Wednesday, April 23, 2008

Sentiment of the Day

If I write, and you are moved, I have done my due diligence. If you find, despite your best efforts, you are not ambivalent to my indulgent rambling, I have made my point. You may agree whole-heartedly with my sentiments, raising a defiant fist in support, or you may spit, unable to contain the bile rising in your throat. So much of what I write fades from this physical plane; withered and dog-eared pages burned to ashes, lost to time, or graffiti upon the walls white-washed or rinsed away by the rains. If I have a place in history, if I am to be remembered for song, slogan, soliloquy, or slur, it will be because you keep my words, tenuous things they tend to be, deep in your heart.
Catch of the Day was performed last evening in The Great Theater of Pentilicus Tallux. Due the greatness of the actors Locutius and Alcobiades, their ability to deliver the words I pen with proper pace and sentiment, I believe it went well. Not every patron in the tiers received it favorably, but I do not recall an ambivalent reaction among them. Perhaps the words were more divisive than many would find polite, but that is only indicative of the divisions of the day.

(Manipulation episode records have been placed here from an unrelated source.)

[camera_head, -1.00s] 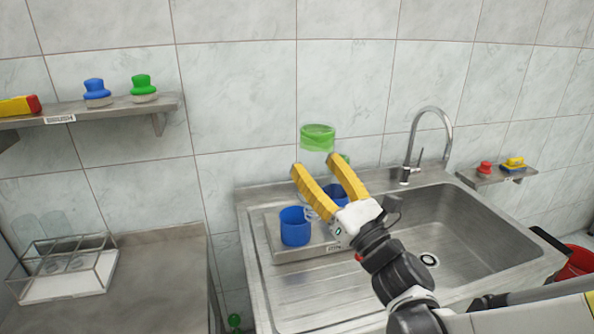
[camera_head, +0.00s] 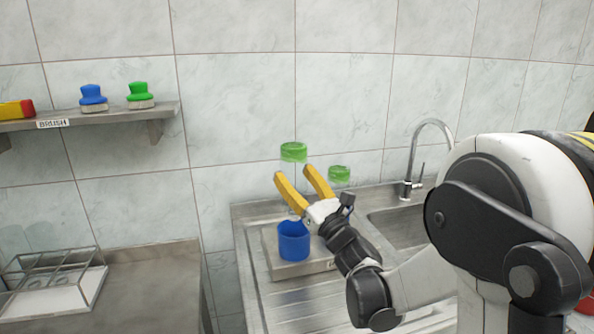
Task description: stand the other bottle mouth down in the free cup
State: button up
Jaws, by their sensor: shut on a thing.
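My gripper (camera_head: 293,173), with yellow fingers, is shut on a clear bottle whose green end (camera_head: 293,152) points up above the fingertips. Its clear body is hard to see against the tiles. The bottle looks about upright, over the front blue cup (camera_head: 294,243). A pale part shows near that cup's rim, but I cannot tell whether the mouth is inside. Another bottle's green end (camera_head: 339,173) shows behind and to the right of my gripper.
The cup stands on a low metal base (camera_head: 275,263) on the sink's drainboard (camera_head: 250,290). The faucet (camera_head: 415,150) rises to the right. A shelf (camera_head: 90,117) with blue and green brushes is at upper left. A wire rack (camera_head: 55,285) stands on the left counter.

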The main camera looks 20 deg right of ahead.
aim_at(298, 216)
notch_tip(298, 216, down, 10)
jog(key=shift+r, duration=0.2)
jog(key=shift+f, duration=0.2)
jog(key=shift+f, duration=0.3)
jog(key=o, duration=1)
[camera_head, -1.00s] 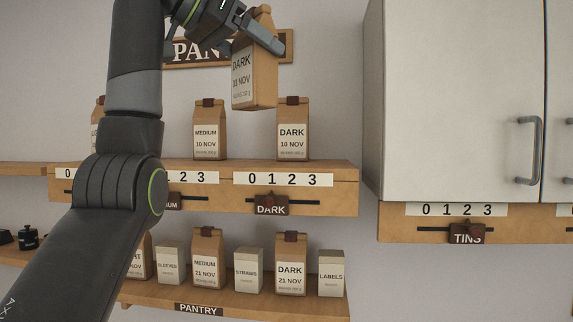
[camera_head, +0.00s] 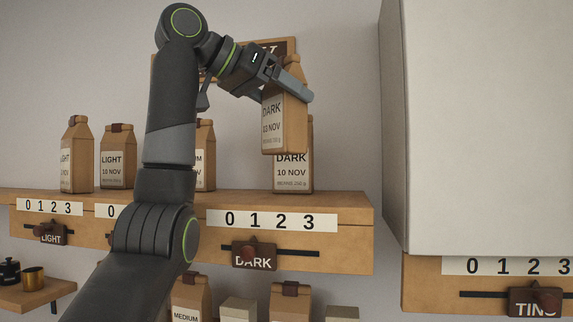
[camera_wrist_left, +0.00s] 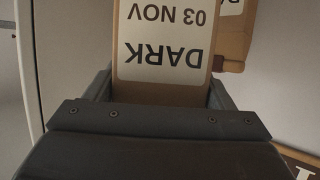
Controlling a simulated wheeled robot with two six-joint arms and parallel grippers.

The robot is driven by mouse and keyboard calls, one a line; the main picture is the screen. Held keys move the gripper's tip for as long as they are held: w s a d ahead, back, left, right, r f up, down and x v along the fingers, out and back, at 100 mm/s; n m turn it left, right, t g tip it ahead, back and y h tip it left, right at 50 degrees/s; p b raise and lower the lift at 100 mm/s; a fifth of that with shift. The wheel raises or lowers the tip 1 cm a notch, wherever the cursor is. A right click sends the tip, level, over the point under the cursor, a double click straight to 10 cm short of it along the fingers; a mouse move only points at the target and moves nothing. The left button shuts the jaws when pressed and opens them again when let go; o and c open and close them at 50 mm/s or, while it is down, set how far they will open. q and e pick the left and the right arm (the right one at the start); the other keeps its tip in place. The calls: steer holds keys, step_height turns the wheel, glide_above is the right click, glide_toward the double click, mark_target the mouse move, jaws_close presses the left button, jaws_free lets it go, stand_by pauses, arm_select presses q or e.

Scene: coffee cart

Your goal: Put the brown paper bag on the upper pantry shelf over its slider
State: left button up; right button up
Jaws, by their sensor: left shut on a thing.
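The brown paper bag (camera_head: 284,108) has a white label reading DARK 03 NOV. My left gripper (camera_head: 288,80) is shut on its upper part and holds it raised above the upper pantry shelf (camera_head: 345,207). The bag also shows close up between the fingers in the left wrist view (camera_wrist_left: 165,45). In the head view it overlaps a standing bag labelled DARK 10 NOV (camera_head: 293,172), which is partly hidden behind it. The DARK slider (camera_head: 253,257) is on the shelf front below, under a 0 1 2 3 scale. My right gripper is not in view.
LIGHT bags (camera_head: 117,160) stand on the shelf at left, and a MEDIUM bag (camera_head: 205,160) is partly behind my arm. A white cabinet (camera_head: 480,120) stands close at right. A lower shelf holds more bags and boxes (camera_head: 238,310). The shelf front edge below the held bag is clear.

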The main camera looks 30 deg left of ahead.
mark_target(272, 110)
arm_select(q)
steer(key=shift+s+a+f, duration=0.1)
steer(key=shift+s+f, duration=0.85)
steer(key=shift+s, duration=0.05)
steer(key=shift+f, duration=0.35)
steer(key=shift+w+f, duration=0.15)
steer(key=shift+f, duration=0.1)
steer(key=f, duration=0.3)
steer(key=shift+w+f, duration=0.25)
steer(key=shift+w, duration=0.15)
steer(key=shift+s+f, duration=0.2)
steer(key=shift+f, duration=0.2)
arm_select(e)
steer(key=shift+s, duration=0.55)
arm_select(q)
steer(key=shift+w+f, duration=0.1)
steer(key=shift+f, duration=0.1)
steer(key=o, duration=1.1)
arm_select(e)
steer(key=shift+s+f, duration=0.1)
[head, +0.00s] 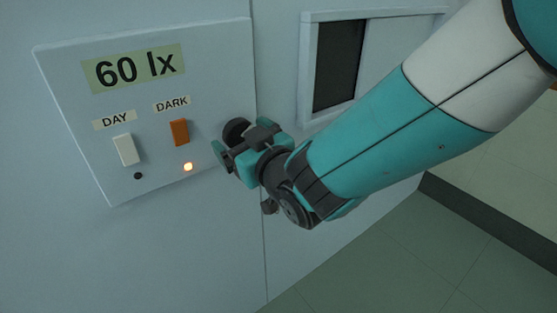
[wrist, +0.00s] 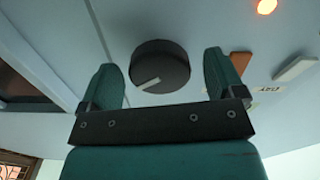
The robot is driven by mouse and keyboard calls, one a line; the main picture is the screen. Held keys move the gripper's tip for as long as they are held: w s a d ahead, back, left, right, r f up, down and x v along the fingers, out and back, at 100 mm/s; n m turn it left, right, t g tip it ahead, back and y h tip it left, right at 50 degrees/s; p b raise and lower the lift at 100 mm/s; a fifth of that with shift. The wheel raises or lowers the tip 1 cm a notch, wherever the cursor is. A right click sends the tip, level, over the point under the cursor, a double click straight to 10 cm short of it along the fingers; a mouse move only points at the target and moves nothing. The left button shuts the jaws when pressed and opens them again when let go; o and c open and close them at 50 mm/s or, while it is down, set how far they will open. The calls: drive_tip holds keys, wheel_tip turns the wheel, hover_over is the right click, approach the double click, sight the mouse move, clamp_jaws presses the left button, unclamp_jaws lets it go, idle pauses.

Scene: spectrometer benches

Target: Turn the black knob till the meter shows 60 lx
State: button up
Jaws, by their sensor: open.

I do not speak of mere privileges. For the record, I believe in the structure of caste, in the fitness of a society in which every man pulls his weight by engaging in what he was born to, and born to do. Each of us has our role to play. Mine is to write verse addressing the glory of my city, to recite prose dedicated to the wonder of love, lust, and the range of human emotion - but there is more. The Poet is a bellwether against corruption, conspiracy, and a catalyst for change. Today's current events are tomorrow's history. While I would not be so bold as to think a Poet should write the history of his day, such things are for Warriors to forge and studious Scribes to record, my caste does what others cannot. We record the sentiment of the day. We are not here to record the chronology of things. If you wish to know what occurred during the life of Szol, you will find little in the lines of his poetry and less in the dialogue of his plays to form a complete history. What you will find in these things, however, is far more telling. You will know what men felt.